** Start of Records shown **
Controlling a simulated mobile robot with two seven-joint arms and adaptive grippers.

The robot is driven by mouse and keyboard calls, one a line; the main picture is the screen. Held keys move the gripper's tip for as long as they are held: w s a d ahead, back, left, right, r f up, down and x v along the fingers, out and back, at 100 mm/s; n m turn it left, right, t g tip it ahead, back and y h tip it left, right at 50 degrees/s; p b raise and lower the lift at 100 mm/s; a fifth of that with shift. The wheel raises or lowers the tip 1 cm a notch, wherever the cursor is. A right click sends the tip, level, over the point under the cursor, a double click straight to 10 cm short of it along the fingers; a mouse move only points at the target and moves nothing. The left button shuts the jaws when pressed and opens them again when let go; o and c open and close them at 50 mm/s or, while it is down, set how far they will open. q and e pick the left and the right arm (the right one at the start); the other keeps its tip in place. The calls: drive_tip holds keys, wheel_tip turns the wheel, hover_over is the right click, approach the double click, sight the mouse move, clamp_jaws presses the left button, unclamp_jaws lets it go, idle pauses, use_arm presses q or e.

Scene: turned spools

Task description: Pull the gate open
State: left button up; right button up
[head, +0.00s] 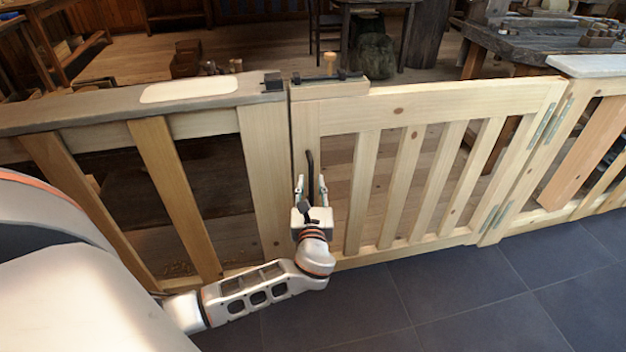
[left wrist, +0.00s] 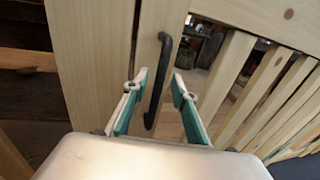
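The gate (head: 400,110) is pale wood with upright slats, standing shut in line with the fence, a narrow gap along its left edge. Metal hinges (head: 546,122) are on its right side. A black bar handle (head: 310,165) stands upright on its left stile; it also shows in the left wrist view (left wrist: 158,80). My left gripper (head: 311,184) is open, with one finger on each side of the handle. In the left wrist view the gripper (left wrist: 160,77) shows gaps between both fingers and the handle. My right gripper is not in view.
A black bolt with a wooden knob (head: 329,64) sits on the gate's top, and a black keeper (head: 272,82) on the fence post. The dark tiled floor (head: 440,300) before the gate is clear. A workbench (head: 540,40) stands behind.

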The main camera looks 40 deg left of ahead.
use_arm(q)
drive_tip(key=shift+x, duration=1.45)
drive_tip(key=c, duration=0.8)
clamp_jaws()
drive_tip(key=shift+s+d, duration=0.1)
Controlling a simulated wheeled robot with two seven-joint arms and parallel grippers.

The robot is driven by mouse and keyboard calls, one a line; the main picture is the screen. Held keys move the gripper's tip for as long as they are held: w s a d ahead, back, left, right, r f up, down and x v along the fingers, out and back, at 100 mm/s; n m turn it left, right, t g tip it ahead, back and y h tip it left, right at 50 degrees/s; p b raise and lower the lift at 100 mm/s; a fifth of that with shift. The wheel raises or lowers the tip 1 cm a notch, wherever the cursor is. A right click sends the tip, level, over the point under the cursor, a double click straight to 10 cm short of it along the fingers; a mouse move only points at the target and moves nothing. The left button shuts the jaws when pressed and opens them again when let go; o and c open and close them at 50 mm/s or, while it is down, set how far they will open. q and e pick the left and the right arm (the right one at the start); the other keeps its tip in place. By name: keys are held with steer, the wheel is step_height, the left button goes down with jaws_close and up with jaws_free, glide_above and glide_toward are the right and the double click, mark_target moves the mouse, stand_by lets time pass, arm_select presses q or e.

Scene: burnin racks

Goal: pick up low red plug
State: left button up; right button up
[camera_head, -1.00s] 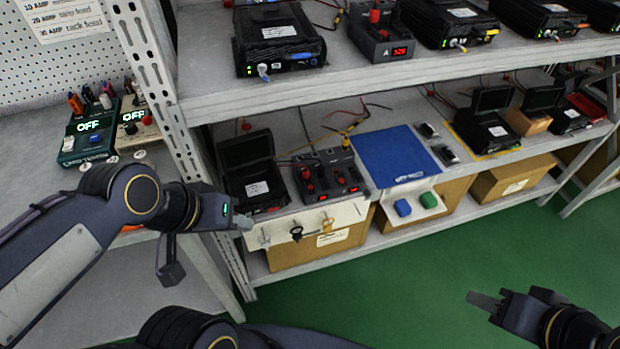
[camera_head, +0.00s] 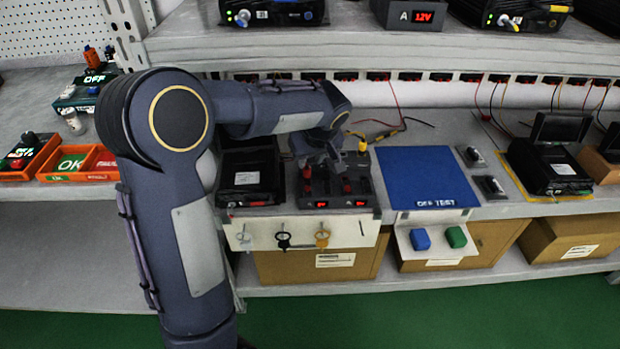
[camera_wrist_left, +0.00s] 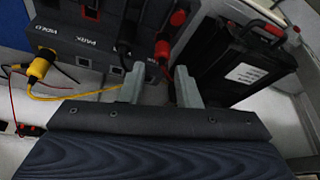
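Red plugs stand on a dark power unit (camera_head: 358,200) on the lower shelf. One red plug (camera_head: 307,172) is at its left and another red plug (camera_head: 347,186) is to the right. My left gripper (camera_head: 322,162) is over this unit, its fingers open and empty. In the left wrist view, a red plug (camera_wrist_left: 163,52) is just beyond the gap between the two fingertips (camera_wrist_left: 160,82). A black plug (camera_wrist_left: 123,48) is beside it, near the left finger. A second red plug (camera_wrist_left: 178,18) is farther up. Contact cannot be told. My right gripper is out of view.
A black box (camera_head: 250,178) is left of the unit, and a blue mat (camera_head: 425,178) is right of it. A yellow plug (camera_wrist_left: 40,66) with its cable lies near the unit. The upper shelf edge (camera_head: 400,48) is above my arm. Hooks hang on a white front panel (camera_head: 350,232).

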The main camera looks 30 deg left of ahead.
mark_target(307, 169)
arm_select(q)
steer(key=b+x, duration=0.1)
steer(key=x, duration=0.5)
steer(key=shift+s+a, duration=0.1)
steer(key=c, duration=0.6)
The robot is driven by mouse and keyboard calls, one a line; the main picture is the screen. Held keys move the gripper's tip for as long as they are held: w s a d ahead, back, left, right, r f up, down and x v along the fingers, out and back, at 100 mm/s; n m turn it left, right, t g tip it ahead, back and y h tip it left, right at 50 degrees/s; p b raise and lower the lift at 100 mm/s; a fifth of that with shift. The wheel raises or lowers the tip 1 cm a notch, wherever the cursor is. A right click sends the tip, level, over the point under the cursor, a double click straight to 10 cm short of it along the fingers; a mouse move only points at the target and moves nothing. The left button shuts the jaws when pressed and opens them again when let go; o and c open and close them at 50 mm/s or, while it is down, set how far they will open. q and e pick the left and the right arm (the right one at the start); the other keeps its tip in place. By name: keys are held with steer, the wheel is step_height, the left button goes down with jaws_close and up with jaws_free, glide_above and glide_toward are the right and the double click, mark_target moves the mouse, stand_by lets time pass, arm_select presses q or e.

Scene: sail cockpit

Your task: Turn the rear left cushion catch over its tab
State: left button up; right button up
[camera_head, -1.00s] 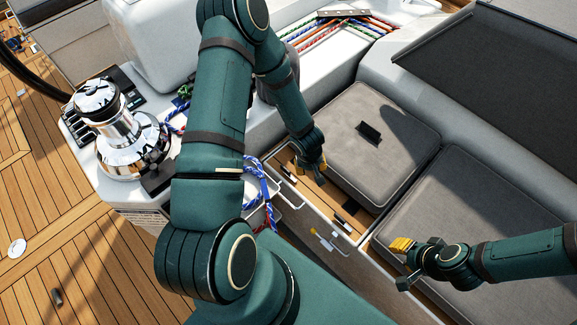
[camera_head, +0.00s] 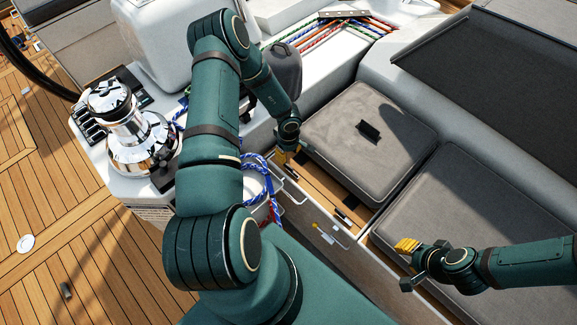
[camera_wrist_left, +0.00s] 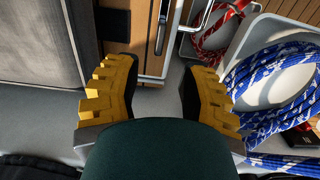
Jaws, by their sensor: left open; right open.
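My left gripper (camera_head: 285,155) is open above the rear end of the locker edge, beside the rear grey cushion (camera_head: 350,165). In the left wrist view its two yellow fingers (camera_wrist_left: 160,88) stand apart with nothing between them. Just beyond the gap lies a pale strip with a dark elongated fitting (camera_wrist_left: 162,32); I cannot tell surely whether it is the catch or how it is turned. The cushion's edge (camera_wrist_left: 45,45) is at the left of that view. My right gripper (camera_head: 407,263) is open above the near grey cushion (camera_head: 460,200), touching nothing visible.
Blue and white rope coils (camera_wrist_left: 270,85) lie in a pale bin right of the left gripper. Small dark and pale fittings (camera_head: 325,235) sit along the locker front. A chrome winch (camera_head: 125,130) stands on the white coaming. The wooden floor (camera_head: 90,240) is mostly clear.

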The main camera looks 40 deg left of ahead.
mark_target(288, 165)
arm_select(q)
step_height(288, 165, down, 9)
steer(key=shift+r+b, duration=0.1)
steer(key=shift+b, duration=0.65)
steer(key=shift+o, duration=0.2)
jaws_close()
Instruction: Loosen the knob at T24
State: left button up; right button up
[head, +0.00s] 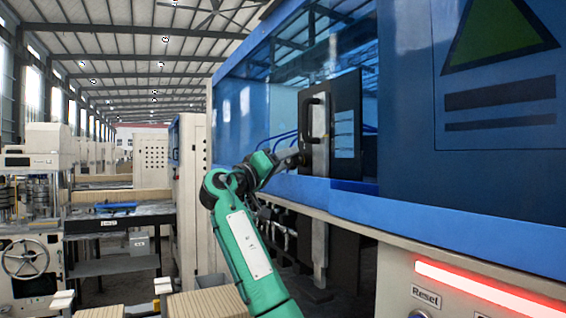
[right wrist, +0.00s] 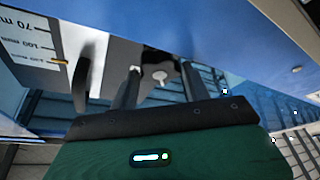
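A small dark knob with a pale centre (right wrist: 160,76) shows in the right wrist view, on a pale part of the machine. My right gripper (right wrist: 159,80) has its two dark fingers apart, one on each side of the knob; I see no clear contact, and the depth between them is hard to tell. In the head view my green right arm reaches up to the blue machine, and my right gripper (head: 300,158) is at the foot of a grey upright by a black panel. The knob is too small to make out there. No T24 label is legible. My left gripper is not in view.
A scale marked in mm (right wrist: 32,48) and a dark rounded part (right wrist: 83,75) are left of the fingers in the right wrist view. A black panel with a handle (head: 345,115) stands above the gripper. A Reset button plate (head: 426,296) is at the lower right.

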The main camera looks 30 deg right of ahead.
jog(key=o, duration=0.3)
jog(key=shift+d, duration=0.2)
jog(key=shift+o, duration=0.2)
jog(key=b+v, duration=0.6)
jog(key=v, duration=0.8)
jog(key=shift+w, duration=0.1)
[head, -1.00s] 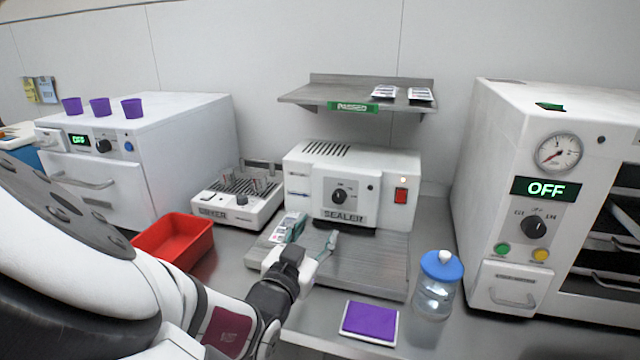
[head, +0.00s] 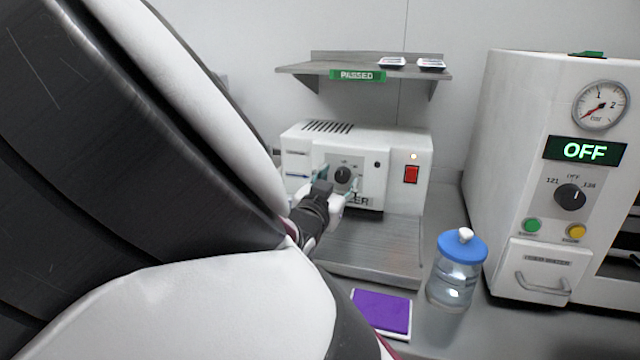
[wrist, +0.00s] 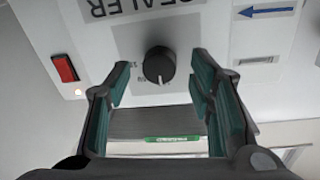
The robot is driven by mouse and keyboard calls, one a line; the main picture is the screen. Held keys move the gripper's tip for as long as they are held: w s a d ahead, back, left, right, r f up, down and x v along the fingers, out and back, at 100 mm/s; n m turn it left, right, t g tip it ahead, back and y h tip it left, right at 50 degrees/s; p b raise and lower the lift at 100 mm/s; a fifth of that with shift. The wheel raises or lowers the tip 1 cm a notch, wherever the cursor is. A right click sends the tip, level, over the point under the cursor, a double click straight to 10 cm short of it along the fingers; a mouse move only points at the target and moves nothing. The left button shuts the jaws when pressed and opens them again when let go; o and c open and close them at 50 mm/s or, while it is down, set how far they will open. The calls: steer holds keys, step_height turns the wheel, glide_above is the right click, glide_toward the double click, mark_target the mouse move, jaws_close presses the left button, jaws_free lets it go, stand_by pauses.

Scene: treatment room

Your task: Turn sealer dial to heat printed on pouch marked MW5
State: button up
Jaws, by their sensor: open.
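The sealer (head: 400,150) is a white box at the middle of the head view, with a red switch and a lit lamp at its right. Its dial (head: 343,174) is a round black knob on a grey panel; in the wrist view the dial (wrist: 159,65) shows upside down. My gripper (head: 338,184) is at the sealer's front. In the wrist view my open, empty gripper (wrist: 158,88) has its teal-padded fingers on either side of the dial, apart from it. The dial's heat marks are too small to read. The MW5 pouch cannot be made out.
A steel shelf (head: 305,69) with a green PASSED label and two small packs hangs above. A blue-lidded jar (head: 453,285) and a purple pad (head: 382,311) stand near the front. A steriliser (head: 520,130) reading OFF is at right. My arm hides the left side.

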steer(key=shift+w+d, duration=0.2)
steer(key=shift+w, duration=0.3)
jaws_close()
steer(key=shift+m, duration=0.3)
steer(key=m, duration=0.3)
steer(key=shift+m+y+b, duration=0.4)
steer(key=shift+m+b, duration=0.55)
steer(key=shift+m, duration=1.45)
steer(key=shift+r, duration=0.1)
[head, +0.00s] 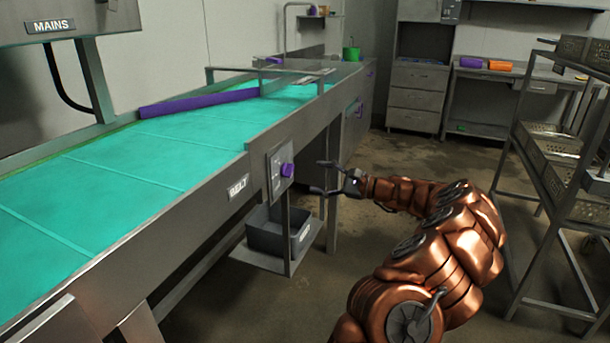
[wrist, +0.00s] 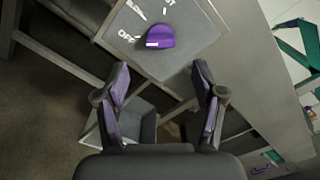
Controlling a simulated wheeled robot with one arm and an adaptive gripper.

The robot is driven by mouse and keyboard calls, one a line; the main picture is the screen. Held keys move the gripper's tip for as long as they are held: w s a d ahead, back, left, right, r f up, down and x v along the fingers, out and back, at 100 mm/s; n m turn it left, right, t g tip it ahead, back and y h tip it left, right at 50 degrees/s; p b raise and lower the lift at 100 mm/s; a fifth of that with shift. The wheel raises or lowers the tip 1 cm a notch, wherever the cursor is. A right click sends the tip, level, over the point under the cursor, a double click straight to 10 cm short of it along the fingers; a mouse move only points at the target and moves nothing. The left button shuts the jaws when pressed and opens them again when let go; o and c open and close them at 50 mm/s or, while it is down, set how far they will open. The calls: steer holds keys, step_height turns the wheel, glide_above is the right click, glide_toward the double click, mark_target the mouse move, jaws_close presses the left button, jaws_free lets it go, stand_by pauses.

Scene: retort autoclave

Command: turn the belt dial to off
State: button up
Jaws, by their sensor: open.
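The belt dial is a purple knob (head: 287,170) on a grey plate (head: 276,178) on the conveyor's side, right of a BELT label (head: 238,187). In the wrist view the knob (wrist: 161,37) shows close up, with OFF printed to its left and other words above, partly cut off. A white mark shows on the knob's lower left, on the OFF side; I cannot tell its exact setting. My gripper (head: 318,177) is open and empty, facing the knob from the right. In the wrist view its fingers (wrist: 160,72) are spread, apart from the knob.
The conveyor (head: 150,150) with a green belt and a purple bar (head: 200,103) runs along the left. A grey bin (head: 282,232) sits on a low shelf below the dial. A rack of trays (head: 560,180) stands at right. The floor beyond my gripper is clear.

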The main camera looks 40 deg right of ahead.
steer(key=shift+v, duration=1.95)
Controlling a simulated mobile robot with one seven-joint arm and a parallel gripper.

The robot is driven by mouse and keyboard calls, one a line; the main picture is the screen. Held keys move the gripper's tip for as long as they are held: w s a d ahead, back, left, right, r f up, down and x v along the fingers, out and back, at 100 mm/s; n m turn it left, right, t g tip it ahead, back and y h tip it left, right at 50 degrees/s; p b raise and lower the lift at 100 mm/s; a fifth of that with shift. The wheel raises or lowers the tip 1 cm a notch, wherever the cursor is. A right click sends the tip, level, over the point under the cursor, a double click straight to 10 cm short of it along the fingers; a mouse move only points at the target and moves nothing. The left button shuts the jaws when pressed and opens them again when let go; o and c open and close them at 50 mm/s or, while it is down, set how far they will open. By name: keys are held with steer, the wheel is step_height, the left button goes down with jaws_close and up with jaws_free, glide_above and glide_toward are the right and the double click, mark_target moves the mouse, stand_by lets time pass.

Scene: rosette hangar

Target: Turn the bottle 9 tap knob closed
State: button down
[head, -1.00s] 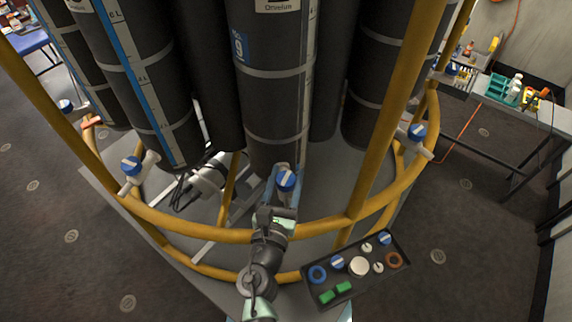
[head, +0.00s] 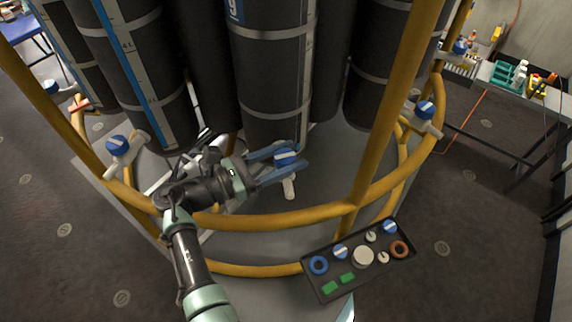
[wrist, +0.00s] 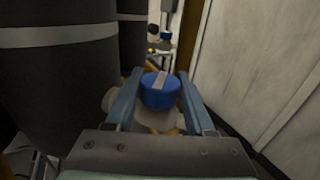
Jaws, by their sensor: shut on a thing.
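The bottle 9 tap has a blue knob (head: 286,157) with a white stripe, on a pale tap body (head: 289,187) below the black bottle 9 (head: 267,90). My gripper (head: 281,156) reaches in from the left, its two blue fingers shut on the knob. In the wrist view the knob (wrist: 159,91) sits between the two fingertips (wrist: 158,90), its white stripe running roughly along the fingers. The knob's lower part is partly hidden by the fingers in the head view.
A yellow tubular rail (head: 270,221) curves in front of the tap, with a yellow upright (head: 385,110) to the right. Other blue tap knobs sit at left (head: 118,146) and right (head: 424,110). A dark tray (head: 322,288) of small parts is at the rail's front.

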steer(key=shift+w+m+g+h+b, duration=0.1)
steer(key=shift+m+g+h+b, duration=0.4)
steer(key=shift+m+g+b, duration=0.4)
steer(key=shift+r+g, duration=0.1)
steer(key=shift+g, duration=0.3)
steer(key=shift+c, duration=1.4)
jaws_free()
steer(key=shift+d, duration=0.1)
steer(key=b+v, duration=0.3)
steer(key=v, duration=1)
** End of Records shown **
Work required:
Which lines hold the word "adaptive"? Show each one.

Exercise result:
Controlling a simulated mobile robot with two seven-joint arms and adaptive grippers.
Controlling a simulated wheeled robot with one arm and an adaptive gripper.

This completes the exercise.